▶ [Goal]: Only the lines from the one containing "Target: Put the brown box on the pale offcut" through the one containing "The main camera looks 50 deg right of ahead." are to be copied, exactly and with both ends kept.

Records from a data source
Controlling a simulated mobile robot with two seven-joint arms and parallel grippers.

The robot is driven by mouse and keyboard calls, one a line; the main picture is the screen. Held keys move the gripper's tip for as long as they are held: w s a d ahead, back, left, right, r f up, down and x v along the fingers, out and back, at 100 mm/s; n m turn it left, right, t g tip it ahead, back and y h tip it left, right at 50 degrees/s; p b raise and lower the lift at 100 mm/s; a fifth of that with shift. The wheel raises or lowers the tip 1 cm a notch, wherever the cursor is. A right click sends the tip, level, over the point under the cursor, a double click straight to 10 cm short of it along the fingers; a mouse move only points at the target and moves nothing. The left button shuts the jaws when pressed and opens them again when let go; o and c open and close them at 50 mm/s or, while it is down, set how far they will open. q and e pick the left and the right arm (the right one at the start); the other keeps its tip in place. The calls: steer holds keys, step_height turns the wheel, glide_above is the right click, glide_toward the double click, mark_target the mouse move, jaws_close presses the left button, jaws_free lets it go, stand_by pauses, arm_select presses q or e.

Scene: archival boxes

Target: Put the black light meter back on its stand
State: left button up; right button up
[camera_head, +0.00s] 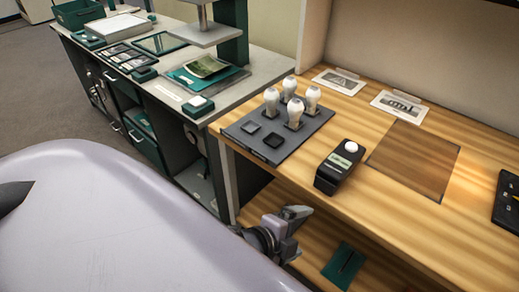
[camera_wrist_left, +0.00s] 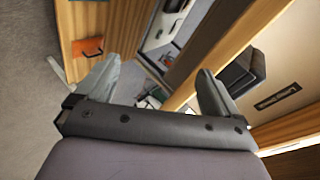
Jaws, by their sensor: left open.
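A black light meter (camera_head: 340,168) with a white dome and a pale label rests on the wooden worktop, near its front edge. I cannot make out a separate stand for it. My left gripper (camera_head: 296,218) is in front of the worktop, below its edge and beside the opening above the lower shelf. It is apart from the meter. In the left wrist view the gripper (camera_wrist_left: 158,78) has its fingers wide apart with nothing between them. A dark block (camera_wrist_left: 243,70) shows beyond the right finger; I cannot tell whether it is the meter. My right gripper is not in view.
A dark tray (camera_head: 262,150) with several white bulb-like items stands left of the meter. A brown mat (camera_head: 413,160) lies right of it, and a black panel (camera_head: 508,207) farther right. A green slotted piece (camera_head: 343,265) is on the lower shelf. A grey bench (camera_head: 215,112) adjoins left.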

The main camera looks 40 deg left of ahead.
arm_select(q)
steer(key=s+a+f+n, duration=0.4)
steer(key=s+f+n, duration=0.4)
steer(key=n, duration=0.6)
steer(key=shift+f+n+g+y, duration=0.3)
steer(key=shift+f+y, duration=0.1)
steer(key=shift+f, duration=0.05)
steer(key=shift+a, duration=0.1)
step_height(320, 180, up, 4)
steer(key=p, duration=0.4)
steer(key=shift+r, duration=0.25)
...
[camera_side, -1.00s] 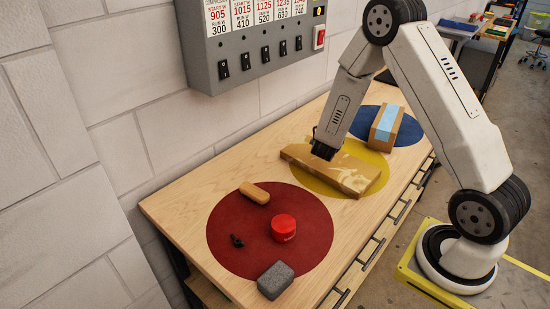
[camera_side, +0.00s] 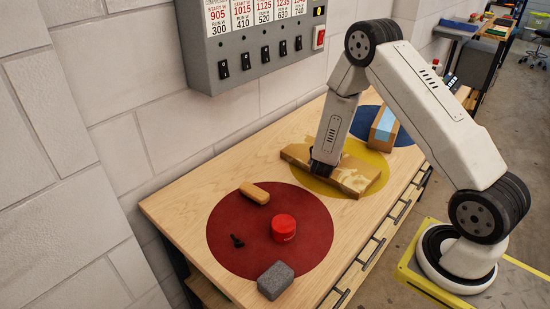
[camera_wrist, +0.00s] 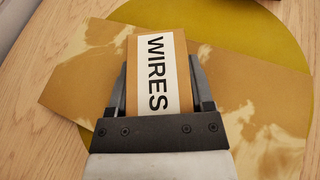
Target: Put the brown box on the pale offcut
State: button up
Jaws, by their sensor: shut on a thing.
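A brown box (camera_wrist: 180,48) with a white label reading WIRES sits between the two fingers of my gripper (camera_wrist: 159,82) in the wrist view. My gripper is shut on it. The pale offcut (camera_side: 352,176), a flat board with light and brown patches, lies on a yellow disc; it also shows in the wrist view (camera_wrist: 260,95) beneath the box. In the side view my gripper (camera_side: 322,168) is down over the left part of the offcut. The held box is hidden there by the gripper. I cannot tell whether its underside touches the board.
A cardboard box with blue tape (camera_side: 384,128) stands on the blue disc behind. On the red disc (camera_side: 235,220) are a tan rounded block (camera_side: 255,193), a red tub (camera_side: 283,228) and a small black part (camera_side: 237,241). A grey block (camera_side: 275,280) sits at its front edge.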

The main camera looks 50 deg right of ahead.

▶ [Final result]:
Target: Put the brown box on the pale offcut
State: button up
Jaws, by their sensor: shut on a thing.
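A brown box (camera_wrist: 180,48) with a white label reading WIRES sits between the two fingers of my gripper (camera_wrist: 159,82) in the wrist view. My gripper is shut on it. The pale offcut (camera_side: 352,176), a flat board with light and brown patches, lies on a yellow disc; it also shows in the wrist view (camera_wrist: 260,95) beneath the box. In the side view my gripper (camera_side: 322,168) is down over the left part of the offcut. The held box is hidden there by the gripper. I cannot tell whether its underside touches the board.
A cardboard box with blue tape (camera_side: 384,128) stands on the blue disc behind. On the red disc (camera_side: 235,220) are a tan rounded block (camera_side: 255,193), a red tub (camera_side: 283,228) and a small black part (camera_side: 237,241). A grey block (camera_side: 275,280) sits at its front edge.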

The main camera looks 50 deg right of ahead.

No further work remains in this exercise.